The cupboard and china migrated to my parents house after Granddaddy died and Grandma moved out of the apartment, and the china would come out on special occasions signaled by both dining room table leaves being up. I thought that it was almost a sacrilege to plop meat, mashed potatoes and string beans on the cobalt blue plates, and considered it to be something of a privilege to wash and dry the china, which was much to fine to go in the dishwasher.
I have never bought an automobile because of its color, but I did mention to a friend who sold and serviced Audis that if he ever found a relatively rare cobalt blue Avant (station wagon) with a manual transmission, I'd be interested. He located one in great condition with low mileage. I chalked up 218,000 relatively trouble-free miles before selling the car, which was a bitch to keep clean.
Using Tokyo as my base, I worked throughout the Far East during the Vietnam War. I rented a place from the Myoshis, a wonderful and quite elderly couple. Mrs. Myoshi was one of the first Japanese women to attend Oxford University in England. We became friends, and one evening after a farewell dinner with she and her husband in their upstairs apartment, the conversation turned to World War II.
Mrs. Myoshi said that she wanted to show me something special before I returned to the States. She explained that she had brought back a Wedgwood dinner china set from England before the war. It had been buried it in the backyard of their home early in 1945 when the U.S. advance up the Pacific enabled B-29 bombers to reach the Japanese mainland.
The Myoshis lived out the closing months of the war in the countryside and returned after the surrender to find their neighborhood decimated from firebombings.
Mrs. Myoshi told this story as she opened the doors to a cupboard and took out one of the Wedgwood plates.

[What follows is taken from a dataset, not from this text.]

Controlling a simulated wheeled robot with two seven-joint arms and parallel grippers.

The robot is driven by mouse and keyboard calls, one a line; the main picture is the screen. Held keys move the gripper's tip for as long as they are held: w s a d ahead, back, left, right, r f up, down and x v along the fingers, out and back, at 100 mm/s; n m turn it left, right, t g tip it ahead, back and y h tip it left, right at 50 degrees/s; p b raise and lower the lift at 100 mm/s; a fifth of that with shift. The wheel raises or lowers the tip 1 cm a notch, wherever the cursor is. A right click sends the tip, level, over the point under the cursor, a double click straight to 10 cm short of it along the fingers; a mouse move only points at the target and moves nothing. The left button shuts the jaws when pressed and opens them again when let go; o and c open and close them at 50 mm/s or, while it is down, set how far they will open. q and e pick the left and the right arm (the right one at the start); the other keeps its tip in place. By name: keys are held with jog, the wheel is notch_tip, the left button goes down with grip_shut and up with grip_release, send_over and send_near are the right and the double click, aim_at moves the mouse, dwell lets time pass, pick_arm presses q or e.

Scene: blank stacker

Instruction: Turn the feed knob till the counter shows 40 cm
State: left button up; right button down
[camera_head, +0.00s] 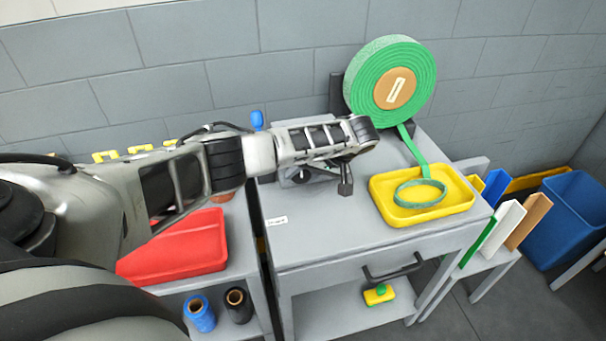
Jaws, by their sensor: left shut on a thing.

"It was a lovely ivory white," she explained as she handed the plate to me. "But you can see what the intense heat of the firebombings did."
Indeed. The plate had turned cobalt blue, as had the entire dinner set.
There are myriad ways that cobalt blue appears in the natural world as is witnessed by some of illustrator Maxfield Parrish's works. This includes early morning and evening skies when the light is just right and in sunlight reflected water.
This has been reinforced time on my many trips to the Colorado Rockies. I have been particularly enthralled to watch my favorite color appear on many-faceted 13,000-foot Mount Sopris in the Maroon Bells-Snowmass wilderness near Aspen in the interplay of rock, ice and light. I climbed Sopris twice, but the cobalt blue was coy and could only be seen from afar.
I guess that I also should mention that my eyes are blue and the shades change depending upon setting and mood, although I'm told that they are reliably cobalt blue after lovemaking. Sigh.